RECORDS TO PROCESS
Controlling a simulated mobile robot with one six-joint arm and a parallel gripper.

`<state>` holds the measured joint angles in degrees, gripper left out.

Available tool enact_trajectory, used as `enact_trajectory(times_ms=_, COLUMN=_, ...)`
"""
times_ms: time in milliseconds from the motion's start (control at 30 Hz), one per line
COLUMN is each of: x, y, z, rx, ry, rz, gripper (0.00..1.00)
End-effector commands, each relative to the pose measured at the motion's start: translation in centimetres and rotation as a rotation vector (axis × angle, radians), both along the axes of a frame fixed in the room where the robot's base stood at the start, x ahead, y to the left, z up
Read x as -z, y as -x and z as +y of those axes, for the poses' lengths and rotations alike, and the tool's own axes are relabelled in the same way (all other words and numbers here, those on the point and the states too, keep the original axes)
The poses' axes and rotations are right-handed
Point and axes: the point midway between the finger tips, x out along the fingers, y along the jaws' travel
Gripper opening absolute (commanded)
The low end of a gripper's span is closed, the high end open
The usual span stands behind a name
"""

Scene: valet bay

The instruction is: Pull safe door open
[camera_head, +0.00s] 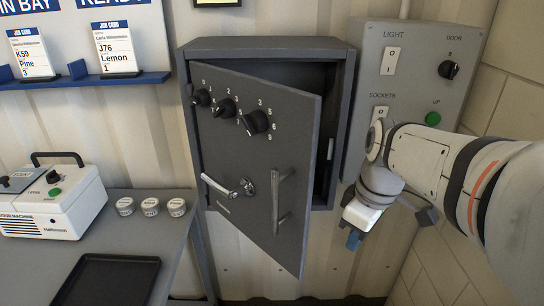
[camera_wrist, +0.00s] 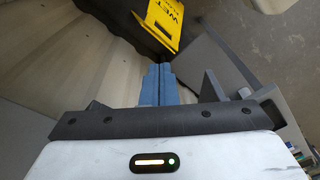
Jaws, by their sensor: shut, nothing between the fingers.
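The grey safe (camera_head: 340,90) is on the corrugated wall. Its door (camera_head: 240,170) stands partly open, hinged at the left, with a dark gap at the right showing part of the interior. The door carries three black dials, a silver lever (camera_head: 228,186) and a vertical pull handle (camera_head: 277,203). My gripper (camera_head: 354,241) is to the right of the door's free edge, below the safe's right side, and looks apart from the door and handle. In the wrist view its blue fingers (camera_wrist: 158,84) are together and empty. A grey panel at the right there may be the door.
A grey control box (camera_head: 415,85) with switches and a green button is right of the safe, behind my arm. A bench at left holds a white machine (camera_head: 55,200), several small tins and a black tray (camera_head: 108,281). A yellow wet sign (camera_wrist: 164,22) shows in the wrist view.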

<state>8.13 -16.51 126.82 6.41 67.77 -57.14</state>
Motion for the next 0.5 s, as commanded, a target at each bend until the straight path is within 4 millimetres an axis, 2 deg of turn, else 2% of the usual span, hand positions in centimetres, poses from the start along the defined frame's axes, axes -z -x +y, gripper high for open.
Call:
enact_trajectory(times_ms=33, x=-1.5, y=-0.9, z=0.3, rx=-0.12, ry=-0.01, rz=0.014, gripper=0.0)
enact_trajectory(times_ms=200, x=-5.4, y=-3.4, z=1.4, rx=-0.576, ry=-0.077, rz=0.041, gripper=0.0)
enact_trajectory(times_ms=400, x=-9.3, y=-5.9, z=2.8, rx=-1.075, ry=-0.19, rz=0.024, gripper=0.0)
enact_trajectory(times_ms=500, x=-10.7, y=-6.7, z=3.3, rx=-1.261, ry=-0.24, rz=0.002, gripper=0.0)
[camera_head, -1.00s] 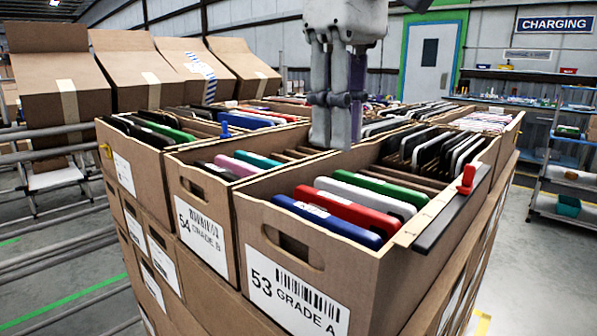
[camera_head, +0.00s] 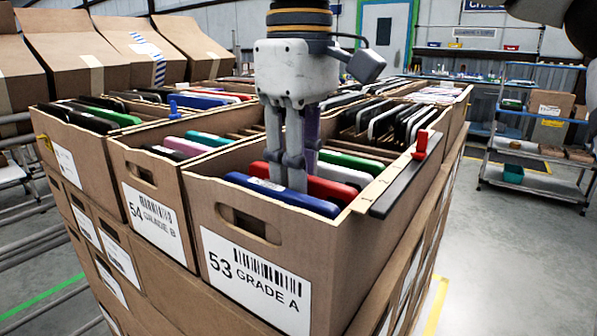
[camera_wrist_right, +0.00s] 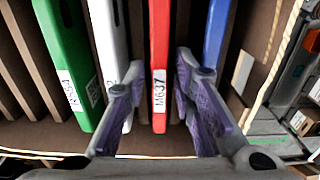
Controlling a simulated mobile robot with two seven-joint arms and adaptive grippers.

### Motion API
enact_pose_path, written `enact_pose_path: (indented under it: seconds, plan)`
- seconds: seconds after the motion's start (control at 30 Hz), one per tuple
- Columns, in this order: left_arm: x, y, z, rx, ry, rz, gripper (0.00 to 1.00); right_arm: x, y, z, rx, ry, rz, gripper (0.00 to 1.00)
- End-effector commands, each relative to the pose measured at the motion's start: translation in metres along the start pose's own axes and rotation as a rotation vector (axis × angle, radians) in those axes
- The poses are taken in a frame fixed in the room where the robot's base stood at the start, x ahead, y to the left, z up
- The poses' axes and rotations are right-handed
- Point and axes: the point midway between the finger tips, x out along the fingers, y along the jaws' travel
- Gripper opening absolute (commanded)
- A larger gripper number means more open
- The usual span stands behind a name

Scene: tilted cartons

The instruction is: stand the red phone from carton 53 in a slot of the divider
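Carton 53 (camera_head: 200,190) holds a row of upright phones in front: a blue phone (camera_head: 285,196), the red phone (camera_head: 332,190), a white phone (camera_head: 345,175) and a green phone (camera_head: 350,162). My right gripper (camera_head: 287,180) points down into this row. In the right wrist view the gripper (camera_wrist_right: 163,92) is open, with one finger on each side of the red phone (camera_wrist_right: 160,60), which bears a label. A gap shows between each finger and the red phone. Brown slats (camera_wrist_right: 18,75) stand beyond the green phone. My left gripper is not in view.
Dark phones (camera_head: 385,122) fill the back of carton 53. A black bar (camera_head: 400,185) with a red clip (camera_head: 421,143) lies along its right wall. Carton 54 (camera_head: 118,160) stands close on the left.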

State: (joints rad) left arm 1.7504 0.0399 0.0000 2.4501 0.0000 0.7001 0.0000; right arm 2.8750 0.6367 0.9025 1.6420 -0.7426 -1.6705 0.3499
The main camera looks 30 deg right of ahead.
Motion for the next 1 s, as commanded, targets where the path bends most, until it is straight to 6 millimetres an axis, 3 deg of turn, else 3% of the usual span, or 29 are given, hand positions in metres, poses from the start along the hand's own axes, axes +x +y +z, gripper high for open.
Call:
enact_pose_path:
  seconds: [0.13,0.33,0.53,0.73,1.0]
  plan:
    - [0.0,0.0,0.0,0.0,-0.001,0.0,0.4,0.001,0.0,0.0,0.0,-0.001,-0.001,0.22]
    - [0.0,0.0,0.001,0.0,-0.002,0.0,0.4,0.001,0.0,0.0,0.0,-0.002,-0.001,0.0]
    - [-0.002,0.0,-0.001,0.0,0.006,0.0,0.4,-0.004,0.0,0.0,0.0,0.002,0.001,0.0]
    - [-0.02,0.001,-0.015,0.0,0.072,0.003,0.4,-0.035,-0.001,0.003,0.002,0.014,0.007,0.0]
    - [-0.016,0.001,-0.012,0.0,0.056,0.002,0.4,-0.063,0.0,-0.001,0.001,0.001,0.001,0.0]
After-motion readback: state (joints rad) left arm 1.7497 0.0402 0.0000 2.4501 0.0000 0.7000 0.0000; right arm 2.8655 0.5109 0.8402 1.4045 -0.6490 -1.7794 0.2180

JOB
What needs duplicating is the run of lines from the one containing "State: (joints rad)" through the last line of the entries above, exact and complete.

EXERCISE RESPONSE
State: (joints rad) left arm 1.7504 0.0399 0.0000 2.4501 0.0000 0.7001 0.0000; right arm 2.8750 0.6367 0.9025 1.6420 -0.7426 -1.6705 0.3499
The main camera looks 30 deg right of ahead.
Motion for the next 1 s, as commanded, targets where the path bends most, until it is straight to 6 millimetres an axis, 3 deg of turn, else 3% of the usual span, or 29 are given, hand positions in metres, poses from the start along the hand's own axes, axes +x +y +z, gripper high for open.
Call:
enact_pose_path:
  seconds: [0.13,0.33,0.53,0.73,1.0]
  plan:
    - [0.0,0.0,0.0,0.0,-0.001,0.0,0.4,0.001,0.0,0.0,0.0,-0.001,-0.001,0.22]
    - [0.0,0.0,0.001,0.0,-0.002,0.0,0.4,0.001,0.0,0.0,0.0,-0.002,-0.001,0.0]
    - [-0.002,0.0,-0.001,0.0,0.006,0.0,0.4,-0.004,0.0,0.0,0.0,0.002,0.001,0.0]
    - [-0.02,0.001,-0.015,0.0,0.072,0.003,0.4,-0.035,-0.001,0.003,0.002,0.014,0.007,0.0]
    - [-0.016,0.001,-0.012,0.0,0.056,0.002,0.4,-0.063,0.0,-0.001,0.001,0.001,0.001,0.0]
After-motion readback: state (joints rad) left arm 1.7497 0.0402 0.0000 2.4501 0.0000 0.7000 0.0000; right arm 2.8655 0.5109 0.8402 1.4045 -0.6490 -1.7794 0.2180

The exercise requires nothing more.